Então dirigente da juventude do Vente Venezuela, Oropeza criticou a falta de oportunidades que levou a um êxodo da Venezuela. A saída para pessoas sem escolaridade que poderiam ser afetadas com o corte de programas sociais, segundo ela, seria um trabalho.
“Se você quer tirar alguém da pobreza, busque um emprego para ela. Que ela trabalhe, aprenda a se superar por si mesma. Se você a mantém com uma bolsa de 500 bolívares por mês, essa pessoa vai pensar que não pode ter mais do que isso”, afirma ela. “Se falamos dos grandes empresários […] são pessoas que vinham da pobreza e simplesmente tiveram uma ideia e a fizeram realidade.”

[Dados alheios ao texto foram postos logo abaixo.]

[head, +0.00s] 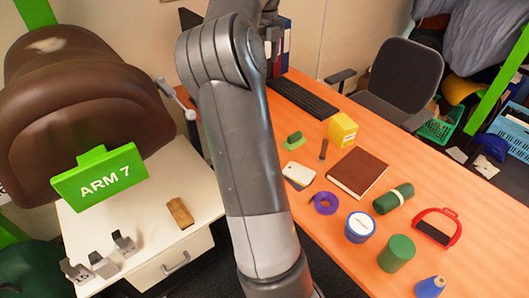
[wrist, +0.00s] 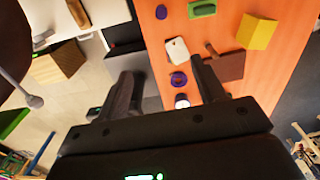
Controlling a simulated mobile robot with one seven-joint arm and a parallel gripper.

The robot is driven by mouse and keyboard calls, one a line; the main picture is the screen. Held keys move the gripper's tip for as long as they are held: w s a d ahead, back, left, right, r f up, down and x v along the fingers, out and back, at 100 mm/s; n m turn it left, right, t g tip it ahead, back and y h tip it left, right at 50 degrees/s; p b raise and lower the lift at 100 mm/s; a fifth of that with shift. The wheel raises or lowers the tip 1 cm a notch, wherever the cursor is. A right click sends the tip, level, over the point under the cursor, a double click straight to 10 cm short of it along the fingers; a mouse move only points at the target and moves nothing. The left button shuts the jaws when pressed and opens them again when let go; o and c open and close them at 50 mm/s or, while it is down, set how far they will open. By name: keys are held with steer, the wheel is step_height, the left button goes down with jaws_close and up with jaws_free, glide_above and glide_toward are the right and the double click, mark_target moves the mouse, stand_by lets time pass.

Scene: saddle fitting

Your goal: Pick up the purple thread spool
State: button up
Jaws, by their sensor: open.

Oito anos depois, em uma entrevista à Portuguesa Televisión dias antes das eleições, é possível ver que a advogada calibrou o seu discurso.
Na ocasião, ela falou que o projeto da oposição incluía a manutenção de alguns programas sociais até que o país fosse reestruturado. “Vamos reformar, revisar, reestruturar. Há [alguns programas] que definitivamente não são necessários. Quando você tem um trabalho digno e pagam o que você merece, para que precisa de uma bolsa de 120 bolívares?”, afirmou.
Nesse período, a permanência da crise econômica acabou abrindo a sociedade venezuelana a mudanças, o que possibilitou a vitória de Machado nas primárias de outubro do ano passado e a exitosa transferência de sua popularidade a González, até então um desconhecido para os eleitores.
Horas antes de ser detida, Oropeza havia criticado a Operação Tun Tun, como foi chamada a ofensiva pós-eleições lançada pelo DGCIM, órgão que a prendeu. O nome remonta a 2017, quando o regime também se esforçava para reprimir os protestos que sucederam as eleições legislativas de 2015.
No último sábado (3), o diretor do CICPC (Corpo de Investigações Científicas, Penais e Criminalísticas da Venezuela), Douglas Rico, orientou as pessoas a denunciarem caso tenham sido vítimas de “campanha de ódio física ou virtual”. Para isso, é preciso informar dados do acusado e evidências da suposta agressão.
“O que estamos enfrentando é uma caça às bruxas por parte de um regime que perdeu as eleições presidenciais”, afirmou Oropeza em suas redes sociais ao comentar a operação.